Dost dediğin başkadır. Dost dediğin karşılıksız, gönülden sevendir. Yanınızda olmasa da varlığını bildiğiniz, yanınızda hissettiğiniz kişidir.
Bazen öyle anları olur ki, insan karanlıkta biçare kaldığı, tüm dünyanın üstüne geldiğini hissettiği çaresiz ve umutsuz anlar yaşayabilir.
İnsan bu kötü ve zor anlarında ne yapacağını da bilemez.
İşte bu gibi anlarda gerçek bir dostunuz varsa, o sizi alıp gökyüzünün maviliğine , güneşin aydınlığına çıkarıverir. Sıkıntılarınızı paylaşır, üzerinizdeki yükü bölüşür ve dertlerinize ortak olur.
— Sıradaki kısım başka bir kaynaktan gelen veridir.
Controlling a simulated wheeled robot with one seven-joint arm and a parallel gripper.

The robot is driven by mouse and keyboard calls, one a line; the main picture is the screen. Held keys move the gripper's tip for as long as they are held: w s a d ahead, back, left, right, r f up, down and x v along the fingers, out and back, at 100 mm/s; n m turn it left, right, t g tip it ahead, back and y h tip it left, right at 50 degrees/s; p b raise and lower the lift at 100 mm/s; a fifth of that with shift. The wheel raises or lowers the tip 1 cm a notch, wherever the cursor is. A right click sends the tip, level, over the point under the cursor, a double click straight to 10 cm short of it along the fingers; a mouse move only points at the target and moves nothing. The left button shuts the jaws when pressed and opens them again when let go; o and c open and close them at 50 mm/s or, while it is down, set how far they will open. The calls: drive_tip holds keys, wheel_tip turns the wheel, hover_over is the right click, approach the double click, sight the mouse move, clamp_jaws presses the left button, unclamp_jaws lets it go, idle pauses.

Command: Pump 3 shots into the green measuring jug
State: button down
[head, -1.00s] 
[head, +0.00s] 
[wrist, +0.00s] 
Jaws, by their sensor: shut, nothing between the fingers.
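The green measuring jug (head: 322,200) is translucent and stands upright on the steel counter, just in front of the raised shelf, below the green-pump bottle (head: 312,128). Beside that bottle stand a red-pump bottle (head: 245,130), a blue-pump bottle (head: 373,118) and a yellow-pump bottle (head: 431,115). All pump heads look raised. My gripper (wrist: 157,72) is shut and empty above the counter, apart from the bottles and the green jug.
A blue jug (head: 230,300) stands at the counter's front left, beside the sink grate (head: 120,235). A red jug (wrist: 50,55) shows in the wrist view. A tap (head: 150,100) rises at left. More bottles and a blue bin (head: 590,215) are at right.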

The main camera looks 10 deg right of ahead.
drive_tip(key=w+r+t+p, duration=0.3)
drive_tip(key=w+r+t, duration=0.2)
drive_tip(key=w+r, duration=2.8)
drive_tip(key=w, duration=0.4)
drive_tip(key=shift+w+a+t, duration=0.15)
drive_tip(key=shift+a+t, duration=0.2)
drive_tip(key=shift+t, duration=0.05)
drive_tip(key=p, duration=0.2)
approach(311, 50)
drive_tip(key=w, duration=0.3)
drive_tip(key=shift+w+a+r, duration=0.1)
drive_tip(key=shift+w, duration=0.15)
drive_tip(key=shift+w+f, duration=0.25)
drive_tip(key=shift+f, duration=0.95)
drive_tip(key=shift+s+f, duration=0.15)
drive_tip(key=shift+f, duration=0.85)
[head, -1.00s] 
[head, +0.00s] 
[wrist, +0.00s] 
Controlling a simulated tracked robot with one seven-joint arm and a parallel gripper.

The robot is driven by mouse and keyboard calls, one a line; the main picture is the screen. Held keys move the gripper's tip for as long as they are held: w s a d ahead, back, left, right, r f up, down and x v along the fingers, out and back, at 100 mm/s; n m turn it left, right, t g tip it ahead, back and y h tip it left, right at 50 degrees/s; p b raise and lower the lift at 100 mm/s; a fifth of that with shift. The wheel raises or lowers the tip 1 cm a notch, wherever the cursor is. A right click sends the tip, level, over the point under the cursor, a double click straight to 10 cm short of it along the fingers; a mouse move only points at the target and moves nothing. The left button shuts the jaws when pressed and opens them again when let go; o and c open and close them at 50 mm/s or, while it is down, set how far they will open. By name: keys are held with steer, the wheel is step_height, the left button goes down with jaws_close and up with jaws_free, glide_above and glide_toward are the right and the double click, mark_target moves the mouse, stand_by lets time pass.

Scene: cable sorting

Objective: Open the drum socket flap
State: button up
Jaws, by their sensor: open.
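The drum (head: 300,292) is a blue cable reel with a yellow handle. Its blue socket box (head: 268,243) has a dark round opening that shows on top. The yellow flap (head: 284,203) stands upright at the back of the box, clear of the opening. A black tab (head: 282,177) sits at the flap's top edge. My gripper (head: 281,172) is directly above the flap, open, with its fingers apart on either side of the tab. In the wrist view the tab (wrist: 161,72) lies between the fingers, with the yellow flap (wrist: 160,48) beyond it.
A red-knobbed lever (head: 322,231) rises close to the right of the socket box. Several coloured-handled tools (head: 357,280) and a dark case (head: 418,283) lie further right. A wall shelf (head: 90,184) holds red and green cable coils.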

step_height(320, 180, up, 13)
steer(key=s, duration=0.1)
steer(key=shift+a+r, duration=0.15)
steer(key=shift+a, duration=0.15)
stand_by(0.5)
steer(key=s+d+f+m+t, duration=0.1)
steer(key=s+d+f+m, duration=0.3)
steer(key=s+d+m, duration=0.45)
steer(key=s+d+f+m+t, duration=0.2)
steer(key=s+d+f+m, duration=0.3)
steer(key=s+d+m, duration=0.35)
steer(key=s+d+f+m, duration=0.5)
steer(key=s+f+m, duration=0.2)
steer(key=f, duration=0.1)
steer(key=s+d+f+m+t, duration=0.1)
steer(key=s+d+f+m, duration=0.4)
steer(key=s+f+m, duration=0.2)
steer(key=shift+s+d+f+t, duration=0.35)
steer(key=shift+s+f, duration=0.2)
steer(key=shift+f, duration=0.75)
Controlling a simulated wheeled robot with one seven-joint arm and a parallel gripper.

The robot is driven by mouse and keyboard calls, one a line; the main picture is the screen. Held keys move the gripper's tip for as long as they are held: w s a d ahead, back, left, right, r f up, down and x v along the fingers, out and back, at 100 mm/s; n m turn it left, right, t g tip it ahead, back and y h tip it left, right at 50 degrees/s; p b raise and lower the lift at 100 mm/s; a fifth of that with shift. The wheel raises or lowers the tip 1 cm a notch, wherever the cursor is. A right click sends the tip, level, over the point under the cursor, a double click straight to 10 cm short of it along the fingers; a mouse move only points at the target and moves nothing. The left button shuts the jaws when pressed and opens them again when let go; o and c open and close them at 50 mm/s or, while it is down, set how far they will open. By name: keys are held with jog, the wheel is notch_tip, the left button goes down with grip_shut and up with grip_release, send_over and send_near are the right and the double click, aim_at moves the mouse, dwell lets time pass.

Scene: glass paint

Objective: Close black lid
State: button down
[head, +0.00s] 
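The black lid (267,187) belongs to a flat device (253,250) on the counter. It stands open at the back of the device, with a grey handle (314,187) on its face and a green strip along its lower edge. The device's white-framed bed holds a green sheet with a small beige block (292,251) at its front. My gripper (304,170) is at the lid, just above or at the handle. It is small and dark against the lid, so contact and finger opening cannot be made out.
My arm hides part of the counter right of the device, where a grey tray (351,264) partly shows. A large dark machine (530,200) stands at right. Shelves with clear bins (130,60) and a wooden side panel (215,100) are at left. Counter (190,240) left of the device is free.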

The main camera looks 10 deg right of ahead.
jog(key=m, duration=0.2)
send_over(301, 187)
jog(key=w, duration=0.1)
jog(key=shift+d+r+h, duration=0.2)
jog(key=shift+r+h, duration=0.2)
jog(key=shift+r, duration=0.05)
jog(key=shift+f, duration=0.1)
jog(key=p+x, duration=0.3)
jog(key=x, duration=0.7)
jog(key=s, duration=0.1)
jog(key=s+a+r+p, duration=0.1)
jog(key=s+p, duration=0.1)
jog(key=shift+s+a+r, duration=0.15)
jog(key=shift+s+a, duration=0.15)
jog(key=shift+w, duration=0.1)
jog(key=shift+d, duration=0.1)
Gönlünüzü ferahlatır.
Tabi ki dostları bulmak ve dost edinmek zaman ister, dostluk kolay kolay elde edilen bir şey değildir. Çünkü uzun zamanda karşılıklı ve çıkarsız bir yol arkadaşlığına ihtiyaç duyulur.
Bireyler karşılıklı fedakarlık çerçevesinde birbirine destek olduklarında zamanla bu dostluk, kardeşlik ilişkisine dönüşür.
Çünkü gerçek dostluklar zor elde edilir. Dostluk duygusu bir çok duygunun üstündedir. Bu dünyada gerçek bir dosta sahip kişi şanslıdır. Hayatta sizin de gerçek bir dostunuz var ise ona sımsıkı sarılın ve hiç bırakmayın. Çünkü dost, karların içinde açan bir çiçek gibidir. İnsan, dostunu bulduktan sonra kendisine gereken değeri vermeli asla kaybetmemelidir.
Örneğin, arayıp sormadığın insan dostun değildir.
İşin düşünce, arayıp soran insana da sen dost değilsindir.
Bakın Anton Pavloviç Çehov ne diyor:
3 çeşit dost vardır.
1. Ekmek gibidir her zaman ihtiyacın olur.
2. İlaç gibidir bazen ihtiyaç duyduğunda ararsın.
3. Mikrop gibidir o gelir seni bulur.
"Dostluk gül olmaktır.
Yaprağı ile de dikeni ile de". ( Şems-i Tebrizi)
Gerçek dost yıldızlara benzer, karanlık çökünce ilk onlar görünür.
Bu dünyada dört tane gerçek dost edin, tabutunu taşısınlar yeter.